[Python-ideas] Processing surrogates in

Andrew Barnert abarnert at yahoo.com
Tue May 5 19:33:28 CEST 2015


On May 5, 2015, at 03:46, Stephen J. Turnbull <stephen at xemacs.org> wrote:
> 
> Andrew Barnert writes:
> 
>> (I'm not sure if we actually have a UCS-2 codec, but if not, it's
>> trivial to write--it's just UTF-16 without surrogates.)
> 
> The PEP 393 machinery knows when astral characters are introduced
> because it has to widen the representation.  That might be a more
> convenient place to raise an exception on non-BMP characters.
> 
But the PEP 393 machinery doesn't know when it's dealing with strings that are ultimately destined for a UCS-2 application, any more than it can know when it's dealing with strings that have to be pure ASCII or CP1252 or any other character set.

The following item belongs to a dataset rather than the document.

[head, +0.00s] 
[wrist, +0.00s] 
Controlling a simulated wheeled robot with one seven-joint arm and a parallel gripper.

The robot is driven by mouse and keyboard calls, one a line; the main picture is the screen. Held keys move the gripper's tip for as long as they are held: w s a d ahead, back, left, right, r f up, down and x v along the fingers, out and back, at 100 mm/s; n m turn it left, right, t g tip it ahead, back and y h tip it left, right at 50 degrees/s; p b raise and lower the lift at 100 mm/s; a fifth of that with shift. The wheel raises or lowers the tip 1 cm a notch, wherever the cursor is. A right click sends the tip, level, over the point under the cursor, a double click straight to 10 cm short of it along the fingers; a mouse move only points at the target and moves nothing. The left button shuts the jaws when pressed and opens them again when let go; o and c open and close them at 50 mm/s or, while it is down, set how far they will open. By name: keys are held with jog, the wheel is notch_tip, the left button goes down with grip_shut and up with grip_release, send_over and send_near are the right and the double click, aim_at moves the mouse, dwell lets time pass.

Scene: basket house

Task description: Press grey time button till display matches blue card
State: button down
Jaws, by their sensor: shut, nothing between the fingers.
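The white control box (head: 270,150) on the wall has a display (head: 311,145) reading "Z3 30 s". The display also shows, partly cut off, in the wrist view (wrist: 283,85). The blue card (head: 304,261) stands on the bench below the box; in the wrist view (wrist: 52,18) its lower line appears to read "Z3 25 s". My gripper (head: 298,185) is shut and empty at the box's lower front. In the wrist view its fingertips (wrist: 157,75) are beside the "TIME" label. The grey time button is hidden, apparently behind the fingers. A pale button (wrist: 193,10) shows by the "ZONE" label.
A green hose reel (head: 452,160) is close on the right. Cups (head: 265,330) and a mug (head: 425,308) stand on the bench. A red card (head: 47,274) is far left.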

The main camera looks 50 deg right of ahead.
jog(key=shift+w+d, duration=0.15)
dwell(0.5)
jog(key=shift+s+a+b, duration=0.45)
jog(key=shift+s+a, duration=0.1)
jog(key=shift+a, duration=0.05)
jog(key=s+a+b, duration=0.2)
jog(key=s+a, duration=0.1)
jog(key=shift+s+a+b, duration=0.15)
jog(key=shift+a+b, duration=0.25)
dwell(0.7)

If you want to print emoji to a CP1252 console or write them to a Shift-JIS text file, you get an error from an explicit or implicit `str.encode` that you can debug. If you want to display emoji in a Tkinter GUI, it should be exactly the same. The only reason it isn't is that we pretend "narrow Unicode" is a real thing and implicitly convert to UTF-16 instead of making the code explicitly specify UCS-2 or UTF-16 as appropriate.